Audit Committee Charter
The primary function of the audit committee (the "Committee") is to assist the board of directors in fulfilling its financial oversight responsibilities by reviewing the financial reports and other financial information provided by the Corporation to regulatory authorities and shareholders, the Corporation's systems of internal controls regarding finance and accounting and the Corporation's auditing, accounting and financial reporting processes. The Committee's primary duties and responsibilities are to:
- Serve as an independent and objective party to monitor the Corporation's financial reporting and internal control system and review the Corporation's financial statements.
- Review and appraise the performance of the Corporation's external auditors.
- Provide an open avenue of communication among the Corporation's auditors, financial and senior management and the Board of Directors.
The Committee shall be comprised of up to four directors as determined by the Board of Directors, the majority of whom shall be free from any relationship that, in the opinion of the Board of Directors, would interfere with the exercise of his or her independent judgment as a member of the Committee. At least one member of the Committee shall have accounting or related financial management expertise. All members of the Committee that are not financially literate will work towards becoming financially literate to obtain a working familiarity with basic finance and accounting practices. For the purposes of the Audit Committee Charter, the definition of “financially literate” is the ability to read and understand a set of financial statements that present a breadth and level of complexity of accounting issues that are generally comparable to the breadth and complexity of the issues that can presumably be expected to be raised by the Corporation's financial statements.

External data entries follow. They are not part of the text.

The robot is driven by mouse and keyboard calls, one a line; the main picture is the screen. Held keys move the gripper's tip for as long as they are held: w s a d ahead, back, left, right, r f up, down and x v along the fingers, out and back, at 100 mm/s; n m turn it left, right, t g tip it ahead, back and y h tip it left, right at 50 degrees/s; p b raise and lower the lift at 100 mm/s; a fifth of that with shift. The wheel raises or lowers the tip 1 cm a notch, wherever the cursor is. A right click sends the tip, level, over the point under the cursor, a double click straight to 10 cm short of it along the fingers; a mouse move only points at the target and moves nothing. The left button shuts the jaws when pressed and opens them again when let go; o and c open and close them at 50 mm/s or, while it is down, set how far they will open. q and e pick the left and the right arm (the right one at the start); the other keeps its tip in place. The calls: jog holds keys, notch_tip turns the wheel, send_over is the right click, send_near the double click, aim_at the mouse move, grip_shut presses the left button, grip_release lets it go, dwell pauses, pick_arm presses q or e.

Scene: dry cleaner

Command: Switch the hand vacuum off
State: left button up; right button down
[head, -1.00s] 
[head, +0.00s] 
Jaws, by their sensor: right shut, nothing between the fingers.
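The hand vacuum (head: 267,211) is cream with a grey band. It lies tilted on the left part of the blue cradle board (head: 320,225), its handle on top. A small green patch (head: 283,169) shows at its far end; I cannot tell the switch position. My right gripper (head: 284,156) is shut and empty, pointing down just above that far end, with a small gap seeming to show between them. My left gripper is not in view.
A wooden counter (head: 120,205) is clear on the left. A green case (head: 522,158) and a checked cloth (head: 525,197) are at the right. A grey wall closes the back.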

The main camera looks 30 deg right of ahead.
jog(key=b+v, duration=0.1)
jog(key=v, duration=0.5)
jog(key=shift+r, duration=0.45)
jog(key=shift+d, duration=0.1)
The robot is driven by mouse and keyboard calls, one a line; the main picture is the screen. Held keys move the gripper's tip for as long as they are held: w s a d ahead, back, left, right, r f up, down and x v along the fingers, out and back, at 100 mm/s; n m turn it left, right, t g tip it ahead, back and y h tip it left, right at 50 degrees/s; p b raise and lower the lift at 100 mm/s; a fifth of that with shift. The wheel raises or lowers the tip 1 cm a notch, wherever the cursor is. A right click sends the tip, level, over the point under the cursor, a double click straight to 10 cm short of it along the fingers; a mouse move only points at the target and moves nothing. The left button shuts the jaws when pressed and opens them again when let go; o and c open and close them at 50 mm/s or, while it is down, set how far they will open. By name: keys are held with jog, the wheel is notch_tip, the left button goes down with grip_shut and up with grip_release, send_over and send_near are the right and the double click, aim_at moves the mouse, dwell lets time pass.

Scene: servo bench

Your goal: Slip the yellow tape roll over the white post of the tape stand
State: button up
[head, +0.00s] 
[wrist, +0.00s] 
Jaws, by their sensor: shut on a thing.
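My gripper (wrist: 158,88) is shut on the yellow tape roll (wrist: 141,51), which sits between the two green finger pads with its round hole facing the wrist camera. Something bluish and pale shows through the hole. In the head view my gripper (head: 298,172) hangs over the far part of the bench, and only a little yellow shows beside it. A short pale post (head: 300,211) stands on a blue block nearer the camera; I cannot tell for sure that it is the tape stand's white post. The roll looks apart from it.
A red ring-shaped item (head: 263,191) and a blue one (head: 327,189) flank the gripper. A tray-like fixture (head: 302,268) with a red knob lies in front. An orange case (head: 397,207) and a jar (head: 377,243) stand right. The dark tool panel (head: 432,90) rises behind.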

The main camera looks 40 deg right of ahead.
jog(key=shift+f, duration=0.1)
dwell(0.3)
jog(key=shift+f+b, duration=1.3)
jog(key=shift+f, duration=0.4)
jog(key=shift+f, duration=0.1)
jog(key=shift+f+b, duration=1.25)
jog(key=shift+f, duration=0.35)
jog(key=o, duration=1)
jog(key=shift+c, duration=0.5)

The members of the Committee shall be elected by the Board of Directors at its first meeting following the annual shareholders' meeting. Unless a Chair is elected by the full Board of Directors, the members of the Committee may designate a Chair by a majority vote of the full Committee membership.

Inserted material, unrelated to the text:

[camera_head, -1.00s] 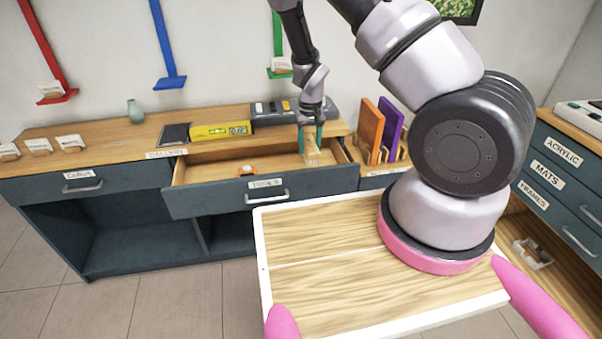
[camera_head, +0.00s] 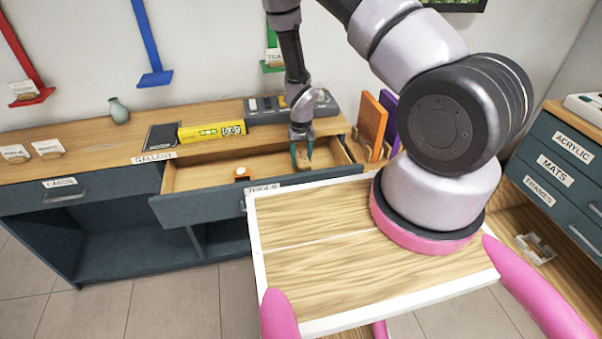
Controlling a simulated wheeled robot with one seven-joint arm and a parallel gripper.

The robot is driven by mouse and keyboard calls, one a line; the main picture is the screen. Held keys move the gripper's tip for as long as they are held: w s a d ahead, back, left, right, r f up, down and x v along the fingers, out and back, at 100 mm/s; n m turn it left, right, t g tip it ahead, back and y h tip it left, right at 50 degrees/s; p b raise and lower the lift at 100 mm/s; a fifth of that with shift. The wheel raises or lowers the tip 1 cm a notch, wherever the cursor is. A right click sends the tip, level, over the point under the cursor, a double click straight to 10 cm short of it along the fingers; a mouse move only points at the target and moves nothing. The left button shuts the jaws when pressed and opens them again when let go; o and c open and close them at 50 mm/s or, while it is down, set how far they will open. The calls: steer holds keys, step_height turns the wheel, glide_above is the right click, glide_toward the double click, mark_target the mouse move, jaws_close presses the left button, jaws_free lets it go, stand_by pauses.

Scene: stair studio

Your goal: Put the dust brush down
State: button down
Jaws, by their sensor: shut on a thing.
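My gripper (camera_head: 302,158) points down over the right part of the open tools drawer (camera_head: 212,171). It is shut on the dust brush (camera_head: 303,160), a small brown thing between the teal fingertips. The brush hangs at or just above the drawer floor; I cannot tell whether it touches. The fingers hide part of it. An orange-and-white object (camera_head: 242,173) lies in the drawer, left of my gripper and near the front panel.
On the counter behind the drawer are a yellow level (camera_head: 212,131), a dark flat pad (camera_head: 162,136) and a grey tray (camera_head: 262,112). Orange and purple panels (camera_head: 372,122) stand in a rack to the right. The drawer's left half is mostly free.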

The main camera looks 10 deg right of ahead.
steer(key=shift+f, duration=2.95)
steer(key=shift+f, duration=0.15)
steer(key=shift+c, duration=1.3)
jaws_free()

The Committee shall meet a four times annually, or more frequently as circumstances dictate. As part of its job to foster open communication, the Committee will meet at least annually with the Chief Financial Officer and the external auditors in separate sessions.
Responsibilities and Duties
To fulfill its responsibilities and duties, the Committee shall:
- Review and update the Charter annually.
- Review the Corporation's financial statements, MD&A and any annual and interim earnings, press releases before the Corporation publicly discloses this information and any reports or other financial information (including quarterly financial statements), which are submitted to any governmental body, or to the public, including any certification, report, opinion, or review rendered by the external auditors.
- Review annually, the performance of the external auditors who shall be ultimately accountable to the Board of Directors and the Committee as representatives of the shareholders of the Corporation.
- Recommend to the Board of Directors the selection and, where applicable, the replacement of the external auditors nominated annually for shareholder approval.
- Review with management and the external auditors the audit plan for the year-end financial statements and intended template for such statements.
- Review and pre-approve all audit and audit-related services and the fees and other compensation related thereto, and any non-audit services, provided by the Corporation's external auditors.
Provided the pre-approval of the non-audit services is presented to the Committee's first scheduled meeting following such approval such authority may be delegated by the Committee to one or more independent members of the Committee.
Financial Reporting Processes
- In consultation with the external auditors, review with management the integrity of the Corporation's financial reporting process, both internal and external.
- Consider the external auditors' judgments about the quality and appropriateness of the Corporation's accounting principles as applied in its financial reporting.
- Consider and approve, if appropriate, changes to the Corporation's auditing and accounting principles and practices as suggested by the external auditors and management.
- Following completion of the annual audit, review separately with management and the external auditors any significant difficulties encountered during the course of the audit, including any restrictions on the scope of work or access to required information.